● **Goal**:
Starting from the line that contains "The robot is", copy every line exactly until the line that contains "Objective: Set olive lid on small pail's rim", which is also included.

● **Source data**:
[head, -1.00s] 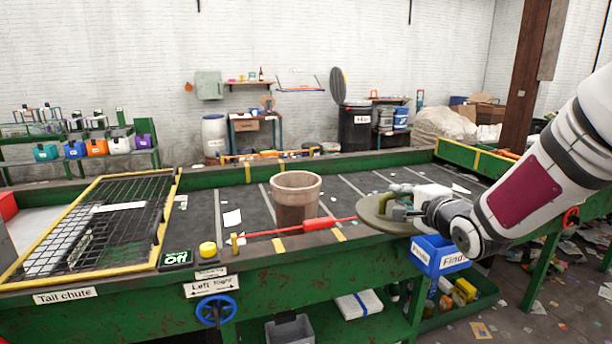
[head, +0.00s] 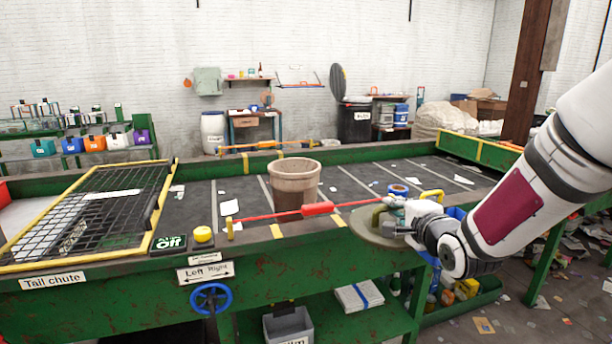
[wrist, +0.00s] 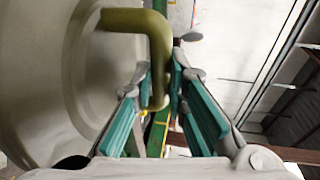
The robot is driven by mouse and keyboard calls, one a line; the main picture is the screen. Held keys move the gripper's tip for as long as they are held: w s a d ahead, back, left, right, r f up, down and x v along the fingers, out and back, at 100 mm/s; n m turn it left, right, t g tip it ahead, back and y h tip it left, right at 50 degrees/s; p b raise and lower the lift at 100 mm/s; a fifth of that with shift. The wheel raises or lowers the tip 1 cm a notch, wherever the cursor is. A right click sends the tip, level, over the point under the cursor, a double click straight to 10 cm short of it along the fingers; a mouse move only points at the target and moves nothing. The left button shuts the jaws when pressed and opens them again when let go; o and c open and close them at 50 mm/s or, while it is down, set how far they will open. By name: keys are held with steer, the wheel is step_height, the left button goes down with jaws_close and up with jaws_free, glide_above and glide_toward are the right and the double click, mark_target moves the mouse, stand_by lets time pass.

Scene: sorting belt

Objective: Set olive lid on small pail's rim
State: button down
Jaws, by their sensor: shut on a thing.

● **Exercise answer**:
The robot is driven by mouse and keyboard calls, one a line; the main picture is the screen. Held keys move the gripper's tip for as long as they are held: w s a d ahead, back, left, right, r f up, down and x v along the fingers, out and back, at 100 mm/s; n m turn it left, right, t g tip it ahead, back and y h tip it left, right at 50 degrees/s; p b raise and lower the lift at 100 mm/s; a fifth of that with shift. The wheel raises or lowers the tip 1 cm a notch, wherever the cursor is. A right click sends the tip, level, over the point under the cursor, a double click straight to 10 cm short of it along the fingers; a mouse move only points at the target and moves nothing. The left button shuts the jaws when pressed and opens them again when let go; o and c open and close them at 50 mm/s or, while it is down, set how far they will open. By name: keys are held with steer, the wheel is step_height, the left button goes down with jaws_close and up with jaws_free, glide_above and glide_toward are the right and the double click, mark_target moves the mouse, stand_by lets time pass.

Scene: sorting belt

Objective: Set olive lid on small pail's rim

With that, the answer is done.